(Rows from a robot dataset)
▬▬▬▬▬▬
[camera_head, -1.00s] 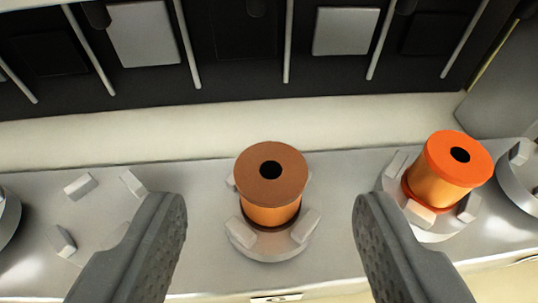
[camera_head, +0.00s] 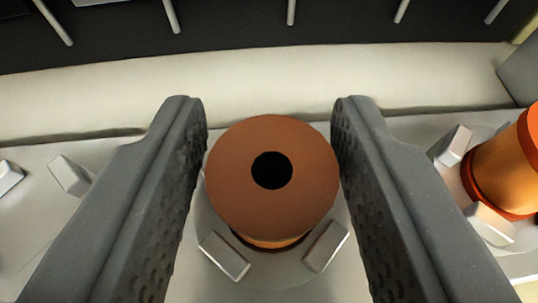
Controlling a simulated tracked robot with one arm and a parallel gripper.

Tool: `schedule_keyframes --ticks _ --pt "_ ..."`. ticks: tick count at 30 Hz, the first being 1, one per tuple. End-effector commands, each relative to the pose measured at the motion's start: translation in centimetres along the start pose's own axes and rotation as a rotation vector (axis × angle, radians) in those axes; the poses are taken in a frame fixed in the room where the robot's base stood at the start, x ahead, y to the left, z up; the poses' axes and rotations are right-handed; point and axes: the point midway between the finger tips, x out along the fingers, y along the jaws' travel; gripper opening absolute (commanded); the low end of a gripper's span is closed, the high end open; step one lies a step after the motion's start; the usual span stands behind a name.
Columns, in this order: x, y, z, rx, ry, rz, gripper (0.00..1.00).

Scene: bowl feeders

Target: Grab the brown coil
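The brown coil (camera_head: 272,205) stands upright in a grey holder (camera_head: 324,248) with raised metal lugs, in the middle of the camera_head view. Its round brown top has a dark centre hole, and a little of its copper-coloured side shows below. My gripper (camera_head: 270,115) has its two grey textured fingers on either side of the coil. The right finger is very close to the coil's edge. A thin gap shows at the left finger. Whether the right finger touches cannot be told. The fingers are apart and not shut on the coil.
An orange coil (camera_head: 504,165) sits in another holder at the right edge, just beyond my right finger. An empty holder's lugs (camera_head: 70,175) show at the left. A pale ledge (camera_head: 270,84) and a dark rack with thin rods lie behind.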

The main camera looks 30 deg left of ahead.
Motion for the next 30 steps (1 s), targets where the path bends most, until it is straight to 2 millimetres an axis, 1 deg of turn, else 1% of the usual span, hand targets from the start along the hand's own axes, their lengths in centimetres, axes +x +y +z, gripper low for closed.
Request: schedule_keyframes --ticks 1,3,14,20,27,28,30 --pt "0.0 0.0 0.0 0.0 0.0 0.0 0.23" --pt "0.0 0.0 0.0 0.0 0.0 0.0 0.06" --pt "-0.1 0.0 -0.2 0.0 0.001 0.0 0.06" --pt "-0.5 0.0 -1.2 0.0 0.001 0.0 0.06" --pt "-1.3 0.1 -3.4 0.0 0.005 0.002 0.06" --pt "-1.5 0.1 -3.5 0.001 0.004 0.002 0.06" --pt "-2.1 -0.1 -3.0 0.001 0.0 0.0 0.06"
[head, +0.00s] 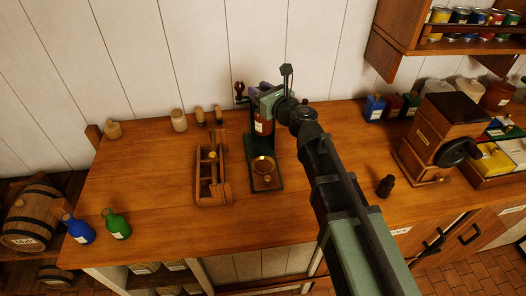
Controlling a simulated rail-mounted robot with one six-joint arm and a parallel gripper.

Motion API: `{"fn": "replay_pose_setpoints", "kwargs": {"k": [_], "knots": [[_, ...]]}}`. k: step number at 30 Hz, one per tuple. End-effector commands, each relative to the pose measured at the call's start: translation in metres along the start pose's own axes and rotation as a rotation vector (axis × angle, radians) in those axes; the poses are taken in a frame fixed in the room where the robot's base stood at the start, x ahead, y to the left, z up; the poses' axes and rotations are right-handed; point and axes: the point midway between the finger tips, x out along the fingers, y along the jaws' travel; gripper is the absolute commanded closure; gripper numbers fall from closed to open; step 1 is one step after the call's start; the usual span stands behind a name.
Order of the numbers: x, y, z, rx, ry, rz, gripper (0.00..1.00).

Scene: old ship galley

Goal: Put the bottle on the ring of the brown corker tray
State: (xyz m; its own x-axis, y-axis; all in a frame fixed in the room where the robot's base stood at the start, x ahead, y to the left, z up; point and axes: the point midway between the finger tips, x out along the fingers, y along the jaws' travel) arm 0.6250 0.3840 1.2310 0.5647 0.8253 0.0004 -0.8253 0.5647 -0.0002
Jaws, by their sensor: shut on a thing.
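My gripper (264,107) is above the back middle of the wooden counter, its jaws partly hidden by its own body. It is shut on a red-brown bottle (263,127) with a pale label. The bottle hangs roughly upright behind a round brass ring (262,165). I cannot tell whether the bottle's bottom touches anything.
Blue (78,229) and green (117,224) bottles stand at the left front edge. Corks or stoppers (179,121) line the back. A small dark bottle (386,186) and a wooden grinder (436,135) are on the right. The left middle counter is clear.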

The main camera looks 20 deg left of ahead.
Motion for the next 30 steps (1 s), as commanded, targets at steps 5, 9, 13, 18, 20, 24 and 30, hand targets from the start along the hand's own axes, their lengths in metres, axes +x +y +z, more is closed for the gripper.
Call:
▬▬▬▬▬▬
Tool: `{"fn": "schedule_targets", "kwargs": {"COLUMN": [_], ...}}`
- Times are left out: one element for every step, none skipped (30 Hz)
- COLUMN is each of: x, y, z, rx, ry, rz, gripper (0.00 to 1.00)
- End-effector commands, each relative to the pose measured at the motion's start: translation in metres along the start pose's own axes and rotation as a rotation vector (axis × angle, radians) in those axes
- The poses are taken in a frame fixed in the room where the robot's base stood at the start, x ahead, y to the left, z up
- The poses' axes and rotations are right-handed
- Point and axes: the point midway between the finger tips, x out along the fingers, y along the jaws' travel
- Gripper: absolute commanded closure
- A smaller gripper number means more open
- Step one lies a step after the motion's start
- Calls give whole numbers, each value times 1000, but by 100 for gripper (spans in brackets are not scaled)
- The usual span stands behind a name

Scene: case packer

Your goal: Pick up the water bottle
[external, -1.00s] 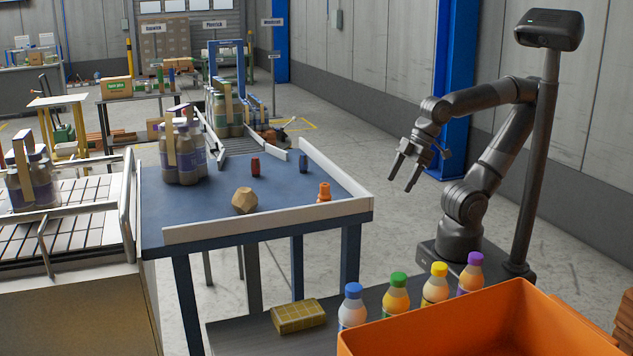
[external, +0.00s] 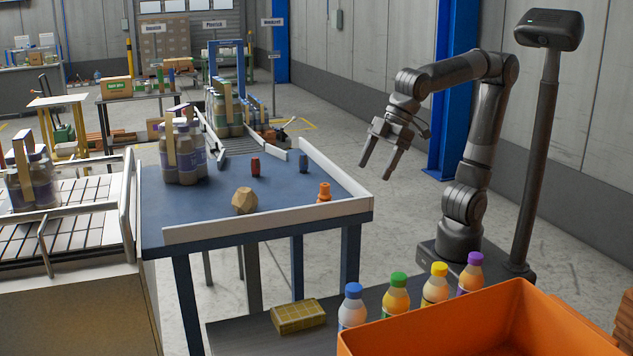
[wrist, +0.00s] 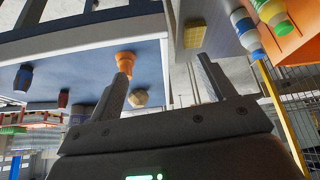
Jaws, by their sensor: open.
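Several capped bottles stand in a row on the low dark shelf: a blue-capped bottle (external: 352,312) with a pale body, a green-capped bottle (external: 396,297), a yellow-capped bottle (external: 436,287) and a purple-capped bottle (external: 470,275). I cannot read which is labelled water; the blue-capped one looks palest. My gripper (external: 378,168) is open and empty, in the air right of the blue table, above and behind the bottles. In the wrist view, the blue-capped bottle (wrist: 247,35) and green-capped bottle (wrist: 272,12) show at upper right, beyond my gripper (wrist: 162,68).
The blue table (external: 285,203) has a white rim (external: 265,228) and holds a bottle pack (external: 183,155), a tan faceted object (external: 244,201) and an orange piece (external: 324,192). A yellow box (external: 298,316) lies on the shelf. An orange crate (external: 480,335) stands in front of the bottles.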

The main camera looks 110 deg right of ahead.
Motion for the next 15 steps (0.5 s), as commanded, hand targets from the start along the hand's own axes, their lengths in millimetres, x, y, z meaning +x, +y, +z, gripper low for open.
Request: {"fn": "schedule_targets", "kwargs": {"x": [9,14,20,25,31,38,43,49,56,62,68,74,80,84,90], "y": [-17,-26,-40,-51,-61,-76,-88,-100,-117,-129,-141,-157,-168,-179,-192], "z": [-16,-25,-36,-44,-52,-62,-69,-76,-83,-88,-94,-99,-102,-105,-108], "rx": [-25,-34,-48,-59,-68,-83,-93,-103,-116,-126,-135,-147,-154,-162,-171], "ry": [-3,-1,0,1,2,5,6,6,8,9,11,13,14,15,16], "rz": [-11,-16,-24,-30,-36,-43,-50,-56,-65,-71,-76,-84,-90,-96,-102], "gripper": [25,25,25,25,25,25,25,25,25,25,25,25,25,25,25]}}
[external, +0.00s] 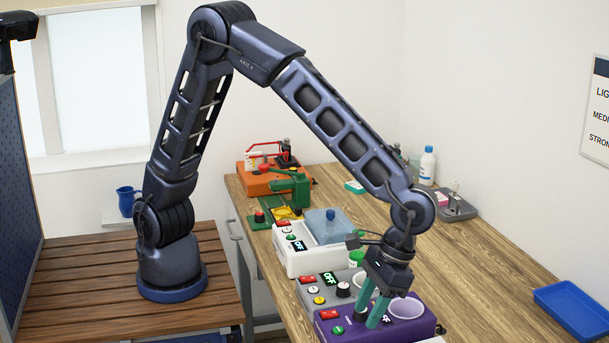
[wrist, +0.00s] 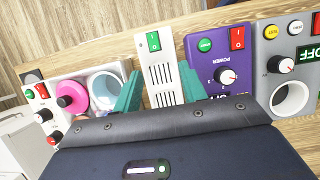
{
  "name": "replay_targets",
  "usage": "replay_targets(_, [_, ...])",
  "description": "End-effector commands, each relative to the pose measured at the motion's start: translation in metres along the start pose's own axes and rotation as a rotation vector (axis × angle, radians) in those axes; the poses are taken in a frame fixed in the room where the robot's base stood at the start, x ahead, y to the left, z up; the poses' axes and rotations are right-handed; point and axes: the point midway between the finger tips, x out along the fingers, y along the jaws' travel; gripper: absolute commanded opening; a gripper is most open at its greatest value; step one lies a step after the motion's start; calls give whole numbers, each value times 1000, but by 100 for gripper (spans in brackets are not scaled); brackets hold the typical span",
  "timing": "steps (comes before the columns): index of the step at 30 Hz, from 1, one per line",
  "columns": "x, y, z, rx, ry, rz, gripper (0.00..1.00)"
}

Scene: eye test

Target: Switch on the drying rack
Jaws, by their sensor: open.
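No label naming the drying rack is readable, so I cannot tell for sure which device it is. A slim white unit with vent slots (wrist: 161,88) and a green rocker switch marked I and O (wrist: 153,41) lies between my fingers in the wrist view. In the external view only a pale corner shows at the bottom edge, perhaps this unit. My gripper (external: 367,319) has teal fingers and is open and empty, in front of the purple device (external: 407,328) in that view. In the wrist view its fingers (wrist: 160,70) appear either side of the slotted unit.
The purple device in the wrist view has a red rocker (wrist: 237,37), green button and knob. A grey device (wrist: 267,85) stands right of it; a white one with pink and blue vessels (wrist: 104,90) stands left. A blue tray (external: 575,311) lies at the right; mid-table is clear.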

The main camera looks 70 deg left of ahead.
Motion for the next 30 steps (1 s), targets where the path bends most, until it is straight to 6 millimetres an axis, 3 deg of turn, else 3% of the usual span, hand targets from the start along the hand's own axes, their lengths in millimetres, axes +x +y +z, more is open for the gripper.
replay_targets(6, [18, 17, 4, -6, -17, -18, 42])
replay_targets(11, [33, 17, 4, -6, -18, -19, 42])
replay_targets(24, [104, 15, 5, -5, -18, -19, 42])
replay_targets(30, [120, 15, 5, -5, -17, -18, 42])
▬▬▬▬▬▬
Each line that holds the word "Scene" is to be copied.

Scene: bowl feeders
Scene: old ship galley
Scene: case packer
Scene: eye test

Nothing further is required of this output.